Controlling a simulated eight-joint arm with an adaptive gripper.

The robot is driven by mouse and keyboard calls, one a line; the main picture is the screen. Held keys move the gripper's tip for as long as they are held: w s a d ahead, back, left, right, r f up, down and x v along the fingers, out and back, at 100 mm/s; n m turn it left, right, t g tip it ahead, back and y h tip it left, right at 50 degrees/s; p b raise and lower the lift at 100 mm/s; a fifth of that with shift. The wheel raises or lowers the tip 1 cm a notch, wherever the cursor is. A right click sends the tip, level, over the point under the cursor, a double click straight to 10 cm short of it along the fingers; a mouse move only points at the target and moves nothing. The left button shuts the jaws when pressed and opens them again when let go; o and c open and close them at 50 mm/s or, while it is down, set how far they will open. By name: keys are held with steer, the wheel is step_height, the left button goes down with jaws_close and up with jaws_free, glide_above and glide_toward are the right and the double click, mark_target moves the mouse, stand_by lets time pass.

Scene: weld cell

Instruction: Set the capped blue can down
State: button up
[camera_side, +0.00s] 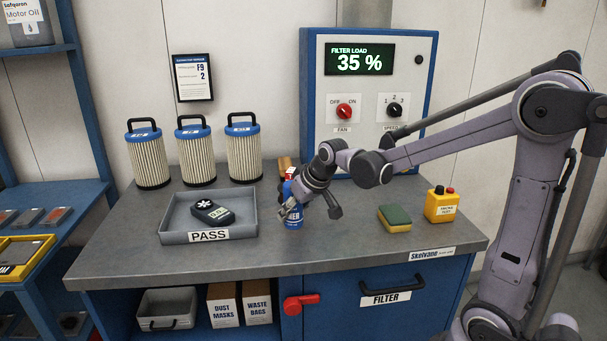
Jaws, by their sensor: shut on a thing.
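The blue can (293,217) stands upright at the middle of the grey workbench (350,240), just right of the PASS tray. Its base looks to be at or very close to the bench top; I cannot tell whether it touches. My gripper (291,202) is shut on the can from the right side.
The grey PASS tray (170,237) with a dark meter (212,211) lies left of the can. Several filter cartridges (195,155) stand behind. The bench front is clear.

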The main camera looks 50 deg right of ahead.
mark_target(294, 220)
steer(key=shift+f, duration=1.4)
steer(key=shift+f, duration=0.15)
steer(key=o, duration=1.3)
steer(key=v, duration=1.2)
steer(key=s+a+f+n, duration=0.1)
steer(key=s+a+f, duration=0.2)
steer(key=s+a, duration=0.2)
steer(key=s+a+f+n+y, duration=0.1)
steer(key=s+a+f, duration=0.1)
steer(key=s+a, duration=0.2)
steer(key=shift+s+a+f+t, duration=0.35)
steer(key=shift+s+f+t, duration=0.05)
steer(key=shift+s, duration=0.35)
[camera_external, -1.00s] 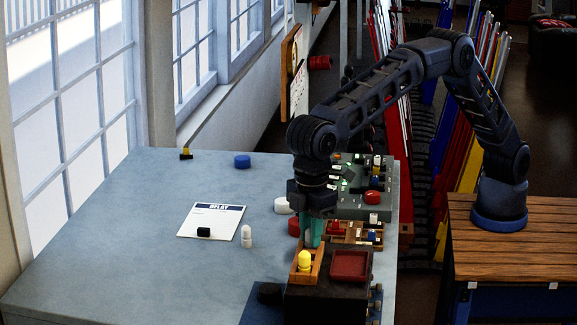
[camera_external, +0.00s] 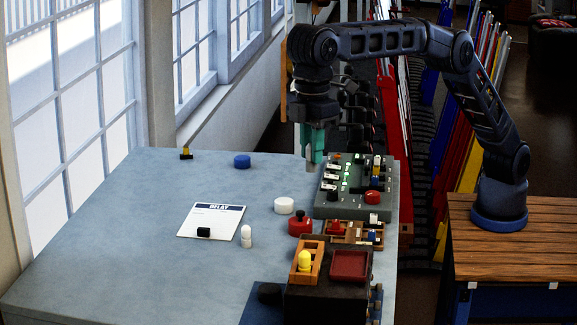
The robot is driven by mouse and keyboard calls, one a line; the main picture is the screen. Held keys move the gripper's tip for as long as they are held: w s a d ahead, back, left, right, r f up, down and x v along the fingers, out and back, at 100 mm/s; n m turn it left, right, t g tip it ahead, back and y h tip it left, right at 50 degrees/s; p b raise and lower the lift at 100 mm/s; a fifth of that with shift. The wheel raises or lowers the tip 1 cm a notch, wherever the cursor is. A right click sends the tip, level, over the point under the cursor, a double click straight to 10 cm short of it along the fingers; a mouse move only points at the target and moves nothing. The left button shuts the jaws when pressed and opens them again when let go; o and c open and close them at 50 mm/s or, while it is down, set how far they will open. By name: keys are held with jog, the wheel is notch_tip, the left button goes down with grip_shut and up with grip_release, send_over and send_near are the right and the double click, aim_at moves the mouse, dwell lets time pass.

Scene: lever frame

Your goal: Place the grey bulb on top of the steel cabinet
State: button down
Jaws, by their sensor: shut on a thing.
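My gripper (camera_external: 313,158), with teal fingers, is raised near the far edge of the grey-blue worktop, just left of the control panel. It is shut on a small greyish thing, which looks like the grey bulb (camera_external: 309,163); the fingers hide part of it. It hangs pointing down, and its exact height is hard to judge. No surface is clearly labelled as the steel cabinet; the large grey-blue top (camera_external: 130,240) may be it, but I cannot tell. A yellow bulb (camera_external: 305,261) stands in a wooden holder (camera_external: 318,250) at the front.
A control panel (camera_external: 350,204) with lit green lamps, a red button block (camera_external: 300,228), a white disc (camera_external: 284,206), a white bulb-like piece (camera_external: 247,237), a paper sheet (camera_external: 207,221) and a blue disc (camera_external: 242,161) stand around. The left side of the top is clear.

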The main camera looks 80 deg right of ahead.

....

**Description of the task:** Quote every line from the line containing "Your goal: Place" through the closing line of the listing, including both.

**Exercise answer:**
Your goal: Place the grey bulb on top of the steel cabinet
State: button down
Jaws, by their sensor: shut on a thing.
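My gripper (camera_external: 313,158), with teal fingers, is raised near the far edge of the grey-blue worktop, just left of the control panel. It is shut on a small greyish thing, which looks like the grey bulb (camera_external: 309,163); the fingers hide part of it. It hangs pointing down, and its exact height is hard to judge. No surface is clearly labelled as the steel cabinet; the large grey-blue top (camera_external: 130,240) may be it, but I cannot tell. A yellow bulb (camera_external: 305,261) stands in a wooden holder (camera_external: 318,250) at the front.
A control panel (camera_external: 350,204) with lit green lamps, a red button block (camera_external: 300,228), a white disc (camera_external: 284,206), a white bulb-like piece (camera_external: 247,237), a paper sheet (camera_external: 207,221) and a blue disc (camera_external: 242,161) stand around. The left side of the top is clear.

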The main camera looks 80 deg right of ahead.

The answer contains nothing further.